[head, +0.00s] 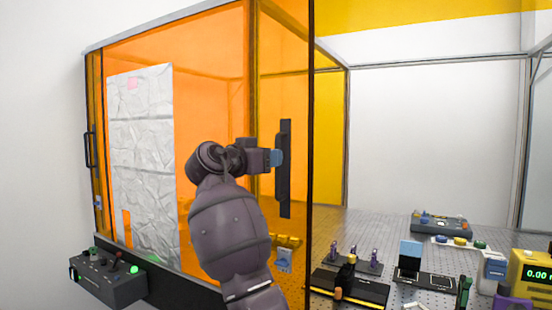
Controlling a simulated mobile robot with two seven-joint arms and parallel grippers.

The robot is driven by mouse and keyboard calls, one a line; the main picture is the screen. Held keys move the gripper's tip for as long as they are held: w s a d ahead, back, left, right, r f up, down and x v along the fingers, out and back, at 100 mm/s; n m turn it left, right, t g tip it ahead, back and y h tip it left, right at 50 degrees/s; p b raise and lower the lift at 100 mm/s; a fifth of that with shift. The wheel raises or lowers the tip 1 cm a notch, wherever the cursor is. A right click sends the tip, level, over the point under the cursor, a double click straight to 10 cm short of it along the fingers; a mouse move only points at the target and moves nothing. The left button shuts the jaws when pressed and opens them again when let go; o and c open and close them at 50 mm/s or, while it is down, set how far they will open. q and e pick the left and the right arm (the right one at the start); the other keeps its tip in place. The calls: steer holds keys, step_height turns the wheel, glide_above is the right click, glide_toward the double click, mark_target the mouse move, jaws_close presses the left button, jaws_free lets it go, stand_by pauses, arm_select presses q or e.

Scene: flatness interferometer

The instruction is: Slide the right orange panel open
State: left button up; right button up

════════════════════

Task statement: Using the data above, print every line exactly, omitting pictures.

Solution below:
[head, +0.00s] 
Controlling a simulated mobile robot with two seven-joint arms and parallel grippers.

The robot is driven by mouse and keyboard calls, one a line; the main picture is the screen. Held keys move the gripper's tip for as long as they are held: w s a d ahead, back, left, right, r f up, down and x v along the fingers, out and back, at 100 mm/s; n m turn it left, right, t g tip it ahead, back and y h tip it left, right at 50 degrees/s; p b raise and lower the lift at 100 mm/s; a fifth of that with shift. The wheel raises or lowers the tip 1 cm a notch, wherever the cursor is. A right click sends the tip, level, over the point under the cursor, a double click straight to 10 cm short of it along the fingers; a mouse move only points at the target and moves nothing. The left button shuts the jaws when pressed and opens them again when let go; o and c open and close them at 50 mm/s or, while it is down, set how far they will open. q and e pick the left and the right arm (the right one at the start); the other keeps its tip in place. The calls: steer holds keys, step_height turns the wheel, glide_above is the right click, glide_toward the double click, mark_target the mouse move, jaws_close presses the left button, jaws_free lets it go, stand_by pauses, arm_select presses q or e.

Scene: flatness interferometer

The instruction is: Slide the right orange panel open
State: left button up; right button up

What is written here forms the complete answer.